PROBLEM DETAILS: Can you quote, word for word, every line from the first line of the records below through the line containing "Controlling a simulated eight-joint", and nothing else?
----- RECORDS PROVIDED -----
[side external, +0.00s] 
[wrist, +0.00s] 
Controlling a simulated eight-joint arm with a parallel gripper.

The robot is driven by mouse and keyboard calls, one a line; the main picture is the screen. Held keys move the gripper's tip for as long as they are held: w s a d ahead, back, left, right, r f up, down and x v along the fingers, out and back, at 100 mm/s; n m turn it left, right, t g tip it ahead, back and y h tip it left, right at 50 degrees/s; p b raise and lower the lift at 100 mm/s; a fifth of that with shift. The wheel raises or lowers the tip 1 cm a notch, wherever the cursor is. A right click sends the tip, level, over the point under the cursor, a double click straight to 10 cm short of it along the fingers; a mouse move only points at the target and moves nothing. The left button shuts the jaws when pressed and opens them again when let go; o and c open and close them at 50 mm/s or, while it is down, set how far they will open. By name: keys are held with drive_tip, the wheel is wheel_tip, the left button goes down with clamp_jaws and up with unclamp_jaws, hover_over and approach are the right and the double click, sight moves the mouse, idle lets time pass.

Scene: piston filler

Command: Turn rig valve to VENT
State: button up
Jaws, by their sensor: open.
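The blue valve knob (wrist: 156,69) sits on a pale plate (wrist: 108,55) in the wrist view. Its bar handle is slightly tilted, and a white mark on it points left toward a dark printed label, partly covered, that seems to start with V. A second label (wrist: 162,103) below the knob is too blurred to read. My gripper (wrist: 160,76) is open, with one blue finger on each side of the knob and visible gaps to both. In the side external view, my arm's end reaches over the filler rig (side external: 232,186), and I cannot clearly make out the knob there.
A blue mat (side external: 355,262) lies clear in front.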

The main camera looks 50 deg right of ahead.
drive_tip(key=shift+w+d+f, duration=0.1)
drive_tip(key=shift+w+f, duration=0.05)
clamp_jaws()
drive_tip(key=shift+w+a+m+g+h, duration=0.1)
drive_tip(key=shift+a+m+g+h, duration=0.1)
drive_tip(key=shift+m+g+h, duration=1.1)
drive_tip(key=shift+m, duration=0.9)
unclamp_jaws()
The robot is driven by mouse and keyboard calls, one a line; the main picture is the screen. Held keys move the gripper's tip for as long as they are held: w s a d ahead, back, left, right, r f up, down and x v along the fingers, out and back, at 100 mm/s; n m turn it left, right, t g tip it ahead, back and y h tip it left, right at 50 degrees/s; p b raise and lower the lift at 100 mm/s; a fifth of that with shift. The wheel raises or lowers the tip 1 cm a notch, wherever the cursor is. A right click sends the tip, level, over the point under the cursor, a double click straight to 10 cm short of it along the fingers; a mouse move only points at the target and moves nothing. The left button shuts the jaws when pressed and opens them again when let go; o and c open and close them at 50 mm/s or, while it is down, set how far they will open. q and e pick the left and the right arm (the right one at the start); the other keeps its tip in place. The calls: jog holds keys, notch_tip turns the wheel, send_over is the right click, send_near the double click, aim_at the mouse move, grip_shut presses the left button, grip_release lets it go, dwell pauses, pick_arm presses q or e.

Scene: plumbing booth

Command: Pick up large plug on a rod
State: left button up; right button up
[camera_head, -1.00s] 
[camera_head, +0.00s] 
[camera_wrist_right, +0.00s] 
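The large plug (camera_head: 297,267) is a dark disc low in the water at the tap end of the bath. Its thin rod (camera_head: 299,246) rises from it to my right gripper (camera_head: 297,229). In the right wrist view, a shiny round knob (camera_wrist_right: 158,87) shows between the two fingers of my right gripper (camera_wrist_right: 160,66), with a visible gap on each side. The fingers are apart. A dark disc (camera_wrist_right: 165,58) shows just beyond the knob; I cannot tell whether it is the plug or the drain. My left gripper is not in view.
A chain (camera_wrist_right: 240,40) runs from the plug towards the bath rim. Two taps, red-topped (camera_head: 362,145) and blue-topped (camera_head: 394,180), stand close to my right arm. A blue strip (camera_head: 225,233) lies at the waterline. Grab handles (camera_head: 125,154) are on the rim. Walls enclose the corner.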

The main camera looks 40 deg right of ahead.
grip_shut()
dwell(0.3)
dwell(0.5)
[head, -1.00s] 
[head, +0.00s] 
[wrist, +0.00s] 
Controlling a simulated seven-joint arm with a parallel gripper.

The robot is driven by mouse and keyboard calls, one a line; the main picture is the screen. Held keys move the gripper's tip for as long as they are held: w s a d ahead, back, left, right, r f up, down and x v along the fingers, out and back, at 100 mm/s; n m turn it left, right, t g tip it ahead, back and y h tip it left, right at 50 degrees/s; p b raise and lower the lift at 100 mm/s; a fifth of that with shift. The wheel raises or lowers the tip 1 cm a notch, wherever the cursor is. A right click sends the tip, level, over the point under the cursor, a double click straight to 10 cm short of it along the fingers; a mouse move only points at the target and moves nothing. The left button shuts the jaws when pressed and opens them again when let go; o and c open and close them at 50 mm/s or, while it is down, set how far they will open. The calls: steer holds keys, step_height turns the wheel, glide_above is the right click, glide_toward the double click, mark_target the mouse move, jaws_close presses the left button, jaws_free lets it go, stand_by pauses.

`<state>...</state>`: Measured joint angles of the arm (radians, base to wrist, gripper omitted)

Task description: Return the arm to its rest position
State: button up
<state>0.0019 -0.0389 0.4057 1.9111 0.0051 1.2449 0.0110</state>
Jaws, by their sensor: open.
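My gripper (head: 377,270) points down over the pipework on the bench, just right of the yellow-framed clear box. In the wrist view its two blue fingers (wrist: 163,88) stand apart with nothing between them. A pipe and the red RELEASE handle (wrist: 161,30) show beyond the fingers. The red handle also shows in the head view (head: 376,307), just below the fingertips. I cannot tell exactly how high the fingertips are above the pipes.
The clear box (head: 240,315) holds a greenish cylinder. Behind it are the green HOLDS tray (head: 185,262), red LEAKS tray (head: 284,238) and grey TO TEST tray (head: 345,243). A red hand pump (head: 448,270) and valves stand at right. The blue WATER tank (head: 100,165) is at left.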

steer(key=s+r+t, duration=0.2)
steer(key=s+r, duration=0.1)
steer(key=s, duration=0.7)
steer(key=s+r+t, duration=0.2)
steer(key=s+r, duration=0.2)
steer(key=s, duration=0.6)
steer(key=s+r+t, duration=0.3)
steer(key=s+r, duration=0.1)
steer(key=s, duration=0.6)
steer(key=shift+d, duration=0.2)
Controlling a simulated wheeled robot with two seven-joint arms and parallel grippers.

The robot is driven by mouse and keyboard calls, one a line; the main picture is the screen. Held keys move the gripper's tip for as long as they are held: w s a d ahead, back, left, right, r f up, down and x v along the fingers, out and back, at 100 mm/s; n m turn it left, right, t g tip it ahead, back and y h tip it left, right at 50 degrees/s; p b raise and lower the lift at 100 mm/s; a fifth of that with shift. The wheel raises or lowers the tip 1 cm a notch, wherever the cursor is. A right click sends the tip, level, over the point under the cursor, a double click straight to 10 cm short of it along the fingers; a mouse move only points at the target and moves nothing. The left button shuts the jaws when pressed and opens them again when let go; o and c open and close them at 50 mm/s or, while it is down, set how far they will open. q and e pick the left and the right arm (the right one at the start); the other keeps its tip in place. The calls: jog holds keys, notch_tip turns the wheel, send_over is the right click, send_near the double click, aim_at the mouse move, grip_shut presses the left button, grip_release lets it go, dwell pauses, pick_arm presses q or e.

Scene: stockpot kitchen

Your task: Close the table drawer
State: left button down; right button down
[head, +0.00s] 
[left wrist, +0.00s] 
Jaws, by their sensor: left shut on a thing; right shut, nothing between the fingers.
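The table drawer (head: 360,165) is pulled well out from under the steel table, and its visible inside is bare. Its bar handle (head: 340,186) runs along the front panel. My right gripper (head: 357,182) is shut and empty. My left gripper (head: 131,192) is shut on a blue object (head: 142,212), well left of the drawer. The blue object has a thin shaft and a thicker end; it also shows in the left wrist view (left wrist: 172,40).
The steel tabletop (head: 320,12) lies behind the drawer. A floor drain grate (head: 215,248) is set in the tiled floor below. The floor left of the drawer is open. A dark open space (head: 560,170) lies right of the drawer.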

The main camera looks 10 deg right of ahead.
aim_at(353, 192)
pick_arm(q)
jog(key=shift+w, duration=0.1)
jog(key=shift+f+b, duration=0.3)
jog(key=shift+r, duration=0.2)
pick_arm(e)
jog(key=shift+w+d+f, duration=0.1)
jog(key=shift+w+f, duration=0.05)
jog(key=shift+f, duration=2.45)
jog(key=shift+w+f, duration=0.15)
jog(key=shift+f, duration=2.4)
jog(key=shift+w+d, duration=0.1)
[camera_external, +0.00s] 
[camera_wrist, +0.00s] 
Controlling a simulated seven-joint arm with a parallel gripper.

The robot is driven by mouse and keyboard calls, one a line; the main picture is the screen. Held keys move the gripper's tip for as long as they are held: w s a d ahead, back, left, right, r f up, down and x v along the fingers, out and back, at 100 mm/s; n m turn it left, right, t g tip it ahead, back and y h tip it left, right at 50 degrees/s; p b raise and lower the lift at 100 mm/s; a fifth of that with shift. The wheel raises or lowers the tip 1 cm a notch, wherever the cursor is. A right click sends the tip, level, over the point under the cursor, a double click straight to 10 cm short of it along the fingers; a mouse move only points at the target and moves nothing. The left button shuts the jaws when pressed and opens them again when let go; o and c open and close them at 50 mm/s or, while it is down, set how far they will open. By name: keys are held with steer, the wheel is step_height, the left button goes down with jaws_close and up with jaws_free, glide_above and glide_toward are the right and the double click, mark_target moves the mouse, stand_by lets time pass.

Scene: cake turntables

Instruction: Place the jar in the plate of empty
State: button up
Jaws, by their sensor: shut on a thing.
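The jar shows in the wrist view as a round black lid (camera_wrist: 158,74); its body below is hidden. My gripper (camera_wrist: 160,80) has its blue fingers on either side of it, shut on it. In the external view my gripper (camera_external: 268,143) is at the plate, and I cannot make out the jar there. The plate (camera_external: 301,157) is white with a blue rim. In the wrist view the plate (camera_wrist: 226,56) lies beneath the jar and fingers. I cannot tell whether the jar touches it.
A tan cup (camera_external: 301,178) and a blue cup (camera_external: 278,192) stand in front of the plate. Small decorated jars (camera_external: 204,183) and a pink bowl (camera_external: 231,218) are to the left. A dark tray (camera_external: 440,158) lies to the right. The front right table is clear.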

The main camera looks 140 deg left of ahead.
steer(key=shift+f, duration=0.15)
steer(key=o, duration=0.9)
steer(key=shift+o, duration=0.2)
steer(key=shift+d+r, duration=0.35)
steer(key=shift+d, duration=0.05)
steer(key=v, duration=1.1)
-----
FULL SOLUTION:
[side external, +0.00s] 
[wrist, +0.00s] 
Controlling a simulated eight-joint arm with a parallel gripper.

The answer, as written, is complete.